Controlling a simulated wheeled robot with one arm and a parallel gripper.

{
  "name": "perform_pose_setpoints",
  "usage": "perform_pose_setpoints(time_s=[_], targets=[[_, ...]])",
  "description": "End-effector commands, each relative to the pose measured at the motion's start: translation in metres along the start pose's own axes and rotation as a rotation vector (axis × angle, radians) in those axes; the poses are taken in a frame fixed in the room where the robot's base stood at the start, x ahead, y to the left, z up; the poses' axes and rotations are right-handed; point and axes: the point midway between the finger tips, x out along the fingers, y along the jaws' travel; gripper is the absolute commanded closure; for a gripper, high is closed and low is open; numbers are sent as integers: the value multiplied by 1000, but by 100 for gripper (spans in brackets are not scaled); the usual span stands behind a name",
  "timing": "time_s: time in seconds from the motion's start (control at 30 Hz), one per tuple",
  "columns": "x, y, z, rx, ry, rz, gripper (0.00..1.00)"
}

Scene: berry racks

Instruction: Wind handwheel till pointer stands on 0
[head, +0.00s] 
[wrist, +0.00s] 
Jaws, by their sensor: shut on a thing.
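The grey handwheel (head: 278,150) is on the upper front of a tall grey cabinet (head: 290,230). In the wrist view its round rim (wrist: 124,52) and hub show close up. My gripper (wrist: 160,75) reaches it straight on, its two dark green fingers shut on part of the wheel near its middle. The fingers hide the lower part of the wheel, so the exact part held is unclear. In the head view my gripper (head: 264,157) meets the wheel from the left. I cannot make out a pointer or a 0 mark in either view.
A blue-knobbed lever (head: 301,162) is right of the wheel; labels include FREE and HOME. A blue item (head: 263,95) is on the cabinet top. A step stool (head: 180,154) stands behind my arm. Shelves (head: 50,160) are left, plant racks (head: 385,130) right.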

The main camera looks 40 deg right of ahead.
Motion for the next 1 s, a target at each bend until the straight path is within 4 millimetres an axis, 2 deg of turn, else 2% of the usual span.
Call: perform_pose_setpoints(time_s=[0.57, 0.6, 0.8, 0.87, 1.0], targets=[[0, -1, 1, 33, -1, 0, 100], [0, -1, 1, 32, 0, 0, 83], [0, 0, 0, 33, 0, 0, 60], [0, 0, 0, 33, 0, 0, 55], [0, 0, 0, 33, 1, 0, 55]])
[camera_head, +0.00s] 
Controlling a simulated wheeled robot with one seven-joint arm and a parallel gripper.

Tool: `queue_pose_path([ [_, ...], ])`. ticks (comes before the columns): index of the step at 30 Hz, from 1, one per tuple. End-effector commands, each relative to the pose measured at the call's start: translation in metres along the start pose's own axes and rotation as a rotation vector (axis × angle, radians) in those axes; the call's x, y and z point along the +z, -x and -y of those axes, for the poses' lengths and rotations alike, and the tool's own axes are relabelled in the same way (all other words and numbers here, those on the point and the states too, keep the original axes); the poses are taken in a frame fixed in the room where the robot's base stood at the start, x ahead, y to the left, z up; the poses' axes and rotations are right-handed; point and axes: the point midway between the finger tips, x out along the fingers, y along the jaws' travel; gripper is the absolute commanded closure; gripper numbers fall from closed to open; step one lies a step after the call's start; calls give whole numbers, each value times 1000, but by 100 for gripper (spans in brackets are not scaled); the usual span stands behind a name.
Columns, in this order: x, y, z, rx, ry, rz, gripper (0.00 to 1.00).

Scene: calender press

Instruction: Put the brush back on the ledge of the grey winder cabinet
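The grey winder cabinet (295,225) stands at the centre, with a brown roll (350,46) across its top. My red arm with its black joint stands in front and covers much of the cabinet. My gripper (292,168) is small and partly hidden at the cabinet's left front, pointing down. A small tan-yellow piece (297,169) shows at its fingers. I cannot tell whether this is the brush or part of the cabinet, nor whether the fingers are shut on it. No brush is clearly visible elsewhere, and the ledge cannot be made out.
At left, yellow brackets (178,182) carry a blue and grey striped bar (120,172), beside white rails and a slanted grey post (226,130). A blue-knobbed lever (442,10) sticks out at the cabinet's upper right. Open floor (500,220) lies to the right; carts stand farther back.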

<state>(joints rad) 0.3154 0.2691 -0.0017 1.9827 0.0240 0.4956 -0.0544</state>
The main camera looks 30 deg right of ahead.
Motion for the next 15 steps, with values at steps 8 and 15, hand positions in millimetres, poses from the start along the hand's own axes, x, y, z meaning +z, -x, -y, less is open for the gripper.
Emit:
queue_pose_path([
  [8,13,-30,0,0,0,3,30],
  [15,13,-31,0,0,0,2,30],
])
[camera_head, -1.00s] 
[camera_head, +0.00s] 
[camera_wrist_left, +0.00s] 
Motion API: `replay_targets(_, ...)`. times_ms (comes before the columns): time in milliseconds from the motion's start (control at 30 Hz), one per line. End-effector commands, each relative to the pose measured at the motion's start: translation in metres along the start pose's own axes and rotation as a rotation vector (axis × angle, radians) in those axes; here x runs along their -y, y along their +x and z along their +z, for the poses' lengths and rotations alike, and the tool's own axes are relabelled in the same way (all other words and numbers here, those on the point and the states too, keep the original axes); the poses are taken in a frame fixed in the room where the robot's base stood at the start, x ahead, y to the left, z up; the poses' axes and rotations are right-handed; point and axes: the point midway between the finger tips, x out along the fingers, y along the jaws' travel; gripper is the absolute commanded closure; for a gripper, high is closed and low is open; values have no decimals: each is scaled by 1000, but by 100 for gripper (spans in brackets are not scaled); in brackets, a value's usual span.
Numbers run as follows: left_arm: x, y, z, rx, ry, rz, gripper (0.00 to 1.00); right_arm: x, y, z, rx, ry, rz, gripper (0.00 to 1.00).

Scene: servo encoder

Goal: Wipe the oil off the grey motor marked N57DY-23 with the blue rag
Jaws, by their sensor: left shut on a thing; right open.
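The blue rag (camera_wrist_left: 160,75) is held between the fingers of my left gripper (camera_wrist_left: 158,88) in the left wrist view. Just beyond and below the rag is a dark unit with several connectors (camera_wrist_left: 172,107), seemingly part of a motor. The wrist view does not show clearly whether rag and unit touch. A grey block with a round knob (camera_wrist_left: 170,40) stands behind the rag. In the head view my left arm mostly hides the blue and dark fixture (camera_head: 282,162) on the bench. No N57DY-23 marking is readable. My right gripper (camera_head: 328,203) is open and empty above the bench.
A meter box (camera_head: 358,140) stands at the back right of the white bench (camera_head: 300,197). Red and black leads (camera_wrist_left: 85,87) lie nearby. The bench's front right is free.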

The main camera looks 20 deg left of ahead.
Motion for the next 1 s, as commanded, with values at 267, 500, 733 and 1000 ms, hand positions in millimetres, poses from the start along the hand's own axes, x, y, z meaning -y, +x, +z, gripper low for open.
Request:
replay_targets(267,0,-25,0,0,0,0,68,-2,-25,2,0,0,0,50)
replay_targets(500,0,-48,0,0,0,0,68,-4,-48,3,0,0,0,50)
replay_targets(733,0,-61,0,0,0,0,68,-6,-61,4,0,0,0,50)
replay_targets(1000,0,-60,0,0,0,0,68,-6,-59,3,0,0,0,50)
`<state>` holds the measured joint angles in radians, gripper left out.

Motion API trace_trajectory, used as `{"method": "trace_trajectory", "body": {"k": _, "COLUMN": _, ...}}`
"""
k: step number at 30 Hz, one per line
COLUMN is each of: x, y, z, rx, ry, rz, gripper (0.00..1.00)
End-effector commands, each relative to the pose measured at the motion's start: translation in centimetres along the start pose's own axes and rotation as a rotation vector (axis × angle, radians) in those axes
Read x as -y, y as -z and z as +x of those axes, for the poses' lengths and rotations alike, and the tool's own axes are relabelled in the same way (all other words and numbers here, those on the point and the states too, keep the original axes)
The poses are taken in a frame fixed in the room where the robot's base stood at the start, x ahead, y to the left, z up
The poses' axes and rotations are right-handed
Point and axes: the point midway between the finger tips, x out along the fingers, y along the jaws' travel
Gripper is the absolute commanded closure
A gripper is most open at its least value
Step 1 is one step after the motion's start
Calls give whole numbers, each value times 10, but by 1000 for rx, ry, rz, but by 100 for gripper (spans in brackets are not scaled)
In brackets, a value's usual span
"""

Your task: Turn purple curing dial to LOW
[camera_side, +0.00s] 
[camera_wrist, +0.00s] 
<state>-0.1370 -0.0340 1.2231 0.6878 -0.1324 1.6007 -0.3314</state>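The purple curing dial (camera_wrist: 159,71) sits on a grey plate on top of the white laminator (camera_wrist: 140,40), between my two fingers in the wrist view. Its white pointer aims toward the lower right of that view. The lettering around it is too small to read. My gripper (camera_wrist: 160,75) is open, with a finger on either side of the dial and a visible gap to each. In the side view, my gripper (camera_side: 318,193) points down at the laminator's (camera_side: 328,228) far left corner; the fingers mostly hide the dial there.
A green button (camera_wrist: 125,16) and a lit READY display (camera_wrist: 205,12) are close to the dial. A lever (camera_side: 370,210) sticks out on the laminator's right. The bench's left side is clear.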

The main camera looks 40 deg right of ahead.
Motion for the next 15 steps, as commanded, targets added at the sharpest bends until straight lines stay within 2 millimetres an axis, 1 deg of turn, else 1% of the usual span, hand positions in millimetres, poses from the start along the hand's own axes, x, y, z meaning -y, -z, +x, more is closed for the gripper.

● Directive
Transcribe each line of the data above, unaltered, from the one where "Jaws, by their sensor: shut on a thing." appears to the one where "Controlling a simulated wheeled robot with one seven-joint" appears, inclusive of both.

● Exercise output
Jaws, by their sensor: shut on a thing.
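The grey handwheel (head: 278,150) is on the upper front of a tall grey cabinet (head: 290,230). In the wrist view its round rim (wrist: 124,52) and hub show close up. My gripper (wrist: 160,75) reaches it straight on, its two dark green fingers shut on part of the wheel near its middle. The fingers hide the lower part of the wheel, so the exact part held is unclear. In the head view my gripper (head: 264,157) meets the wheel from the left. I cannot make out a pointer or a 0 mark in either view.
A blue-knobbed lever (head: 301,162) is right of the wheel; labels include FREE and HOME. A blue item (head: 263,95) is on the cabinet top. A step stool (head: 180,154) stands behind my arm. Shelves (head: 50,160) are left, plant racks (head: 385,130) right.

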The main camera looks 40 deg right of ahead.
Motion for the next 1 s, a target at each bend until the straight path is within 4 millimetres an axis, 2 deg of turn, else 2% of the usual span.
Call: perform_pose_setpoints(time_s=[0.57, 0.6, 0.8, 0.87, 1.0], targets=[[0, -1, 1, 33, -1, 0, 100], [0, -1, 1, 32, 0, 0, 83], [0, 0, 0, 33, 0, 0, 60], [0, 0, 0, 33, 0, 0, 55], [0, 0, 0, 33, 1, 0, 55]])
[camera_head, +0.00s] 
Controlling a simulated wheeled robot with one seven-joint arm and a parallel gripper.

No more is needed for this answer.